• **Exercise**
Give the listing again exactly, omitting its images.

+ + + + + + +

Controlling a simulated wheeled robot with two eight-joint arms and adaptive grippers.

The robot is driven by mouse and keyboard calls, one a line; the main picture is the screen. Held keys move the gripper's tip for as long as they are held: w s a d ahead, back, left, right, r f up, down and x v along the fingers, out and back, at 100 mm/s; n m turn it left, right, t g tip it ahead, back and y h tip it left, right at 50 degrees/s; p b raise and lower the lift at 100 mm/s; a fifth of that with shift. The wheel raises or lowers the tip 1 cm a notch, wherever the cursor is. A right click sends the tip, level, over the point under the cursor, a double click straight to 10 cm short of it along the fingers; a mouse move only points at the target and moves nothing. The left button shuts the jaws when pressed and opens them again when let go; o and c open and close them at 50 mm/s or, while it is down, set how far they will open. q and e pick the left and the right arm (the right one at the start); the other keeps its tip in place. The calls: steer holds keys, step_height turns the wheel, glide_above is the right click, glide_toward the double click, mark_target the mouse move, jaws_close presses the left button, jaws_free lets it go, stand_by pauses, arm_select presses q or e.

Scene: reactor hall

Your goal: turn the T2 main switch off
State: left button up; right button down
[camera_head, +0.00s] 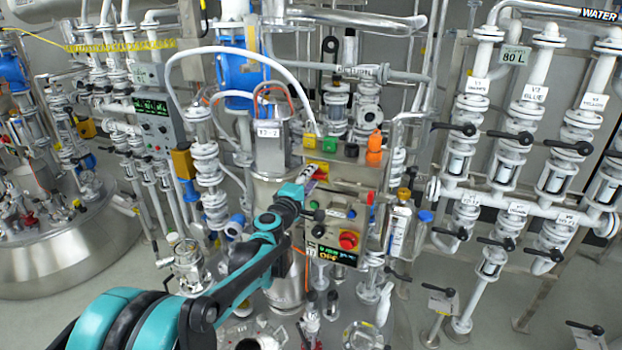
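I cannot tell for certain which control is the main switch. My left arm reaches in from the lower left. My left gripper (298,196) is at the upper left edge of the box, covering part of it. Its fingers are too small and overlapped to tell whether they are open or touching anything. My right gripper is out of view.
Another control box with a green display (154,106) hangs on the left. White pipes with black valve levers (508,137) fill the right side. A steel vessel (75,245) stands at the left. A curved white hose (243,53) arches above the box.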

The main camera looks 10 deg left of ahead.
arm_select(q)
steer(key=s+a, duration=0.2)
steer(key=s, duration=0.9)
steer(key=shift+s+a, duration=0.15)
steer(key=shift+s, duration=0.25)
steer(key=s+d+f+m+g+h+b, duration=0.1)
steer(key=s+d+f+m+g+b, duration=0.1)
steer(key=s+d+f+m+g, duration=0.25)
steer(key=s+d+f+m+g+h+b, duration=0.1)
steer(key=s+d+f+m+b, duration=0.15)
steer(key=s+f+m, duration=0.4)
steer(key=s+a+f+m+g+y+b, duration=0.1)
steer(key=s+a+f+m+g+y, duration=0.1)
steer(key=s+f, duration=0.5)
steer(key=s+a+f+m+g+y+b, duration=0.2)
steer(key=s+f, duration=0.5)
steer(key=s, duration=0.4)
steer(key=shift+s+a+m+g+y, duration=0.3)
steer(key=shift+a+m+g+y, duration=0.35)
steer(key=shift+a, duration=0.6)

+ + + + + + +

• **Solution to this exercise**
Controlling a simulated wheeled robot with two eight-joint arms and adaptive grippers.

The robot is driven by mouse and keyboard calls, one a line; the main picture is the screen. Held keys move the gripper's tip for as long as they are held: w s a d ahead, back, left, right, r f up, down and x v along the fingers, out and back, at 100 mm/s; n m turn it left, right, t g tip it ahead, back and y h tip it left, right at 50 degrees/s; p b raise and lower the lift at 100 mm/s; a fifth of that with shift. The wheel raises or lowers the tip 1 cm a notch, wherever the cursor is. A right click sends the tip, level, over the point under the cursor, a double click straight to 10 cm short of it along the fingers; a mouse move only points at the target and moves nothing. The left button shuts the jaws when pressed and opens them again when let go; o and c open and close them at 50 mm/s or, while it is down, set how far they will open. q and e pick the left and the right arm (the right one at the start); the other keeps its tip in place. The calls: steer holds keys, step_height turns the wheel, glide_above is the right click, glide_toward the double click, mark_target the mouse move, jaws_close presses the left button, jaws_free lets it go, stand_by pauses, arm_select presses q or e.

Scene: reactor hall

Your goal: turn the T2 main switch off
State: left button up; right button down
[camera_head, +0.00s] 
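I cannot tell for certain which control is the main switch. My left arm reaches in from the lower left. My left gripper (298,196) is at the upper left edge of the box, covering part of it. Its fingers are too small and overlapped to tell whether they are open or touching anything. My right gripper is out of view.
Another control box with a green display (154,106) hangs on the left. White pipes with black valve levers (508,137) fill the right side. A steel vessel (75,245) stands at the left. A curved white hose (243,53) arches above the box.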

The main camera looks 10 deg left of ahead.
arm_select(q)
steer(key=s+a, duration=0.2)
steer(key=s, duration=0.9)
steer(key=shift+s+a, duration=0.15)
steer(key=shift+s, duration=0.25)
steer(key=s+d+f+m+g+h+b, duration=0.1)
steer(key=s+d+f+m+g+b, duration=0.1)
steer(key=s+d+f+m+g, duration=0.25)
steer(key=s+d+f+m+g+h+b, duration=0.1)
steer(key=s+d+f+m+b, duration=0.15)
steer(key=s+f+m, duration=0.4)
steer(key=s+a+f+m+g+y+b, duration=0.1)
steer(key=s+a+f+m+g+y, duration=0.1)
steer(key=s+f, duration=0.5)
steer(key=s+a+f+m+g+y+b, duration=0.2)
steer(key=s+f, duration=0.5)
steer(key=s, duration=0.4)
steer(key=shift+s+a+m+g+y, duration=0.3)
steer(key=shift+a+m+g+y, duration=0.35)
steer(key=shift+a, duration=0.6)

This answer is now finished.